You’re buried. You’re short on time and long on demands for content. It’s time to hire a freelance writer or two to help you out of this jam.
If you’ve never hired a writer before, this might seem daunting. One of the most important things you can do is to make sure you know what you’re looking for before you start the process of finding a writer. Consider these five questions.
1. What kind of a writer do I need?
Look, there are a lot of writers out there. But we don’t all do the same thing. Some writers are storytellers — often former journalists who work in content marketing. Others are marketing copywriters who work in content and produce more traditional marketing materials like websites and brochures too. There are technical writers and advertising copywriters. Others write radio and TV scripts. Some write social media posts.
So make sure you know what you need. A technical writer might not have the desire to do interviews or write feature articles. A storyteller might not be the best fit for advertising. Maybe you need many types of writers for all of your needs, and you should look for an agency, instead of a single freelancer.
You’ll be much more successful (and faster) at finding who you need if you have a good idea of the skill set(s) you’re seeking.
2. Do I need someone who can do more than just write?
A lot of writers are accustomed to receiving assignments (or pitching ideas and then writing) from editors or marketing directors.
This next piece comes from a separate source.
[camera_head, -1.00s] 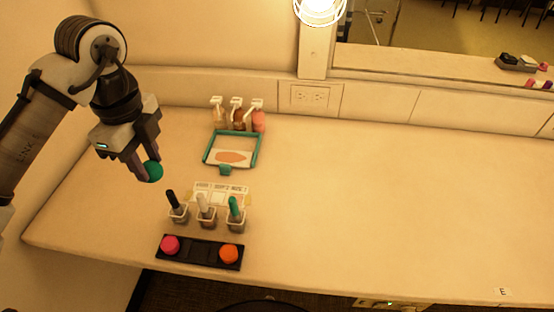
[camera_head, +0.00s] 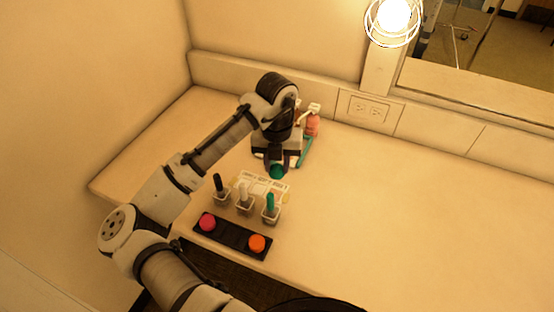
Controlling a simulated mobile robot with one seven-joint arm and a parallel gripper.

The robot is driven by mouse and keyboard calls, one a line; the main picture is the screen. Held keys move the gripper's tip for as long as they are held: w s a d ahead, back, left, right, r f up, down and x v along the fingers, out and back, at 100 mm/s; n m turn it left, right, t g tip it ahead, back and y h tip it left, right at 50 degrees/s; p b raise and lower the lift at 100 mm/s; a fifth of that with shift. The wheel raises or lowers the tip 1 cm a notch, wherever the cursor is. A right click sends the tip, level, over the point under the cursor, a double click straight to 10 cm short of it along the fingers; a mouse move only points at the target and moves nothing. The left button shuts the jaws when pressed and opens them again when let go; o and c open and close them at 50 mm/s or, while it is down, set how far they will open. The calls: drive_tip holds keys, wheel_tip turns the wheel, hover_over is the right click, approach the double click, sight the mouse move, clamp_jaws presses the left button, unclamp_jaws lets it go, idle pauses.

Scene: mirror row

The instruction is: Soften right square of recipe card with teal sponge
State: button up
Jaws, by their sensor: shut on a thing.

But if you need someone who can help you define the idea or the angle or help promote the piece after it’s complete, be sure you know the writer you’re hiring is able (and willing) to take on those tasks.
3. What is my budget?
If you know your budget, you can save yourself some time. Don’t waste time with writers who are too expensive. Likewise, remember that writers who are too cheap might be inexpensive for a reason — you’ll spend a lot of time on the back end, or it’ll take a long time to get your copy.
People are often unwilling to share their budgets with potential vendors, but if you have a ballpark figure, your communications likely will be more productive.
4. How much am I willing to train or take on myself?
Any writer you hire will have to learn your organization’s style and nuances. But how important is it for a writer to know your industry? Or a specific technology? Or experience in certain formats or styles? A lot of writers — especially those with a reporting background — can get up to speed quickly on various topics. Some may have a longer ramp-up than you have patience for. Others might not have the interest in learning a new style guide … But you might be willing to edit for style if you find the right writer. There’s no right answer, as no one is perfect. But these questions are important to ask yourself early on.
5. How much does personality matter?
Look, we all like working with people we like. And personalities are a funny thing. Sometimes it doesn’t matter — you just want someone who can turn around content fast. Other times, you need someone who will fit in with your team or reflect well on your organization with clients. Do you need someone who is willing to sit in on meetings or periodically come into the office? Moreover, if there’s potential for a long-term arrangement, you might want someone who you personally really connect with. If it’s a one-off assignment, you might be more concerned with finding someone who is fast and relatively inexpensive. And all of it is OK. Just know what you need, so you can make the best choice for you.